- [THE TASK]: Take from the listing each line that has the string "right".

- [GIVEN DATA]:
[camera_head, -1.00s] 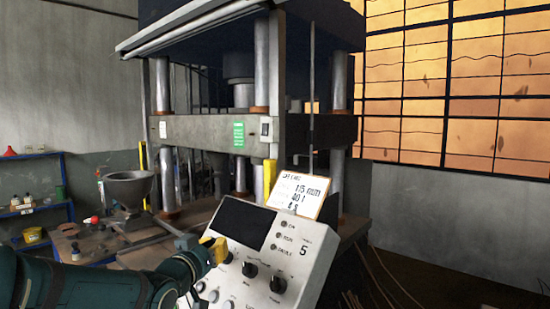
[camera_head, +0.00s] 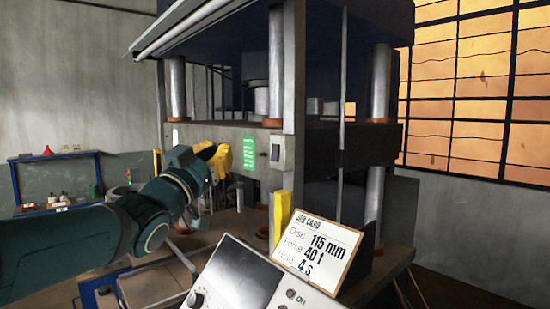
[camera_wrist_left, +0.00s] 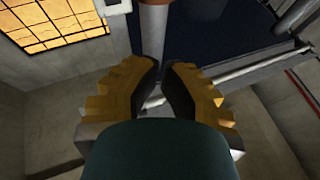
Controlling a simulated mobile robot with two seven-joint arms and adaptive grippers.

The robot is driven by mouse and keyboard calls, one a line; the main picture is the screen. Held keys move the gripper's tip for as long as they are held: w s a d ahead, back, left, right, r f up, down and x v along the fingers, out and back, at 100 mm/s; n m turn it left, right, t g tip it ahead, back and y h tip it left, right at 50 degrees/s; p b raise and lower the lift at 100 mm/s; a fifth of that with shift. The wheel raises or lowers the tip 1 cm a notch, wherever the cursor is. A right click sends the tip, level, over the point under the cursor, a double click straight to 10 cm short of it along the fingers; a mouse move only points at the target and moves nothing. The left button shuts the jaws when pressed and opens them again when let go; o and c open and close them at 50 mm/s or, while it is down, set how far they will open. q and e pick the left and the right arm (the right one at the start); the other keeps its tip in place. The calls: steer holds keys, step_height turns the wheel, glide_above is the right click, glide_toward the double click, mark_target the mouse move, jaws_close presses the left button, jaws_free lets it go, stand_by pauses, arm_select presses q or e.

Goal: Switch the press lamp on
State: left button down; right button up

- [WRITTEN RESPONSE]:
The robot is driven by mouse and keyboard calls, one a line; the main picture is the screen. Held keys move the gripper's tip for as long as they are held: w s a d ahead, back, left, right, r f up, down and x v along the fingers, out and back, at 100 mm/s; n m turn it left, right, t g tip it ahead, back and y h tip it left, right at 50 degrees/s; p b raise and lower the lift at 100 mm/s; a fifth of that with shift. The wheel raises or lowers the tip 1 cm a notch, wherever the cursor is. A right click sends the tip, level, over the point under the cursor, a double click straight to 10 cm short of it along the fingers; a mouse move only points at the target and moves nothing. The left button shuts the jaws when pressed and opens them again when let go; o and c open and close them at 50 mm/s or, while it is down, set how far they will open. q and e pick the left and the right arm (the right one at the start); the other keeps its tip in place. The calls: steer holds keys, step_height turns the wheel, glide_above is the right click, glide_toward the double click, mark_target the mouse move, jaws_close presses the left button, jaws_free lets it go, stand_by pauses, arm_select presses q or e.
State: left button down; right button up

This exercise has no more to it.